__Requirement__
Pick out each line containing the string "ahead".
** BEGIN Data **
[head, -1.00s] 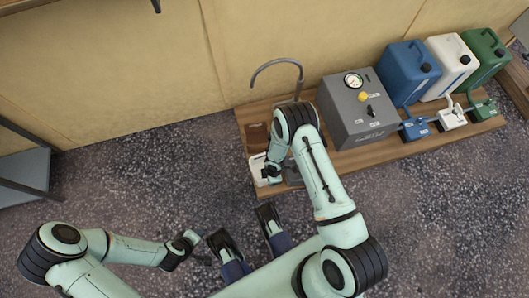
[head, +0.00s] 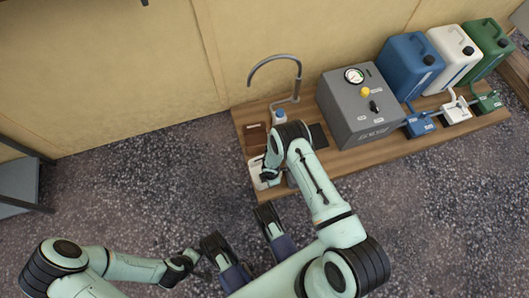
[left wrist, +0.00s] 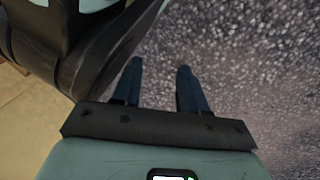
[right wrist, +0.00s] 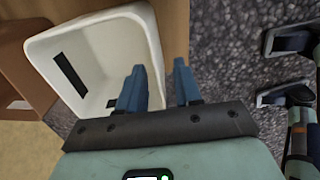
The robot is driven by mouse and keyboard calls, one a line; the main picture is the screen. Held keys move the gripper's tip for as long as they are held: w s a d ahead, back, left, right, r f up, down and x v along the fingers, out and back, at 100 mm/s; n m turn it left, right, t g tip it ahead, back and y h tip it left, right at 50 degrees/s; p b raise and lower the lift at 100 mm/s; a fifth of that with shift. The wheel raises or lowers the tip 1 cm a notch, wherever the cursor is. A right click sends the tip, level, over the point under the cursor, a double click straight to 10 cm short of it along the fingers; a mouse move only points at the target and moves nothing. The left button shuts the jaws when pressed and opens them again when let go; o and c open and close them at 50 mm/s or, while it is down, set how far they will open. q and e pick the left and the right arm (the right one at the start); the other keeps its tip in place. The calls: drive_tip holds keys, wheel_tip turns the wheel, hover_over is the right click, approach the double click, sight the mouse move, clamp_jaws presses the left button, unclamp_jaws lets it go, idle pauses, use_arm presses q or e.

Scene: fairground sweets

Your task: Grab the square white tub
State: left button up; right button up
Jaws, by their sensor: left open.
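The square white tub (head: 256,166) stands at the left front end of the wooden board, partly hidden by my right arm in the head view. In the right wrist view the tub (right wrist: 112,45) is open-topped, with a dark strip on its inside. My right gripper (right wrist: 160,84) is open at the tub's rim. One finger is over the tub's inside and the other is beyond its right wall; contact cannot be told. My left gripper (head: 194,259) is low at the left, away from the tub. In the left wrist view its fingers (left wrist: 157,85) are apart and empty above the floor.
A brown tub (head: 256,137) sits just behind the white one. A curved spout (head: 277,59) and a grey gauge box (head: 352,115) stand farther along the board (head: 400,146). Blue (head: 410,68), white (head: 452,58) and green (head: 487,47) canisters stand at the right.

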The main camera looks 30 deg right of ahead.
** END Data **
__Finished answer__
The robot is driven by mouse and keyboard calls, one a line; the main picture is the screen. Held keys move the gripper's tip for as long as they are held: w s a d ahead, back, left, right, r f up, down and x v along the fingers, out and back, at 100 mm/s; n m turn it left, right, t g tip it ahead, back and y h tip it left, right at 50 degrees/s; p b raise and lower the lift at 100 mm/s; a fifth of that with shift. The wheel raises or lowers the tip 1 cm a notch, wherever the cursor is. A right click sends the tip, level, over the point under the cursor, a double click straight to 10 cm short of it along the fingers; a mouse move only points at the target and moves nothing. The left button shuts the jaws when pressed and opens them again when let go; o and c open and close them at 50 mm/s or, while it is down, set how far they will open. q and e pick the left and the right arm (the right one at the start); the other keeps its tip in place. The calls: drive_tip holds keys, wheel_tip turns the wheel, hover_over is the right click, approach the double click, sight the mouse move, clamp_jaws presses the left button, unclamp_jaws lets it go, idle pauses, use_arm presses q or e.
The main camera looks 30 deg right of ahead.

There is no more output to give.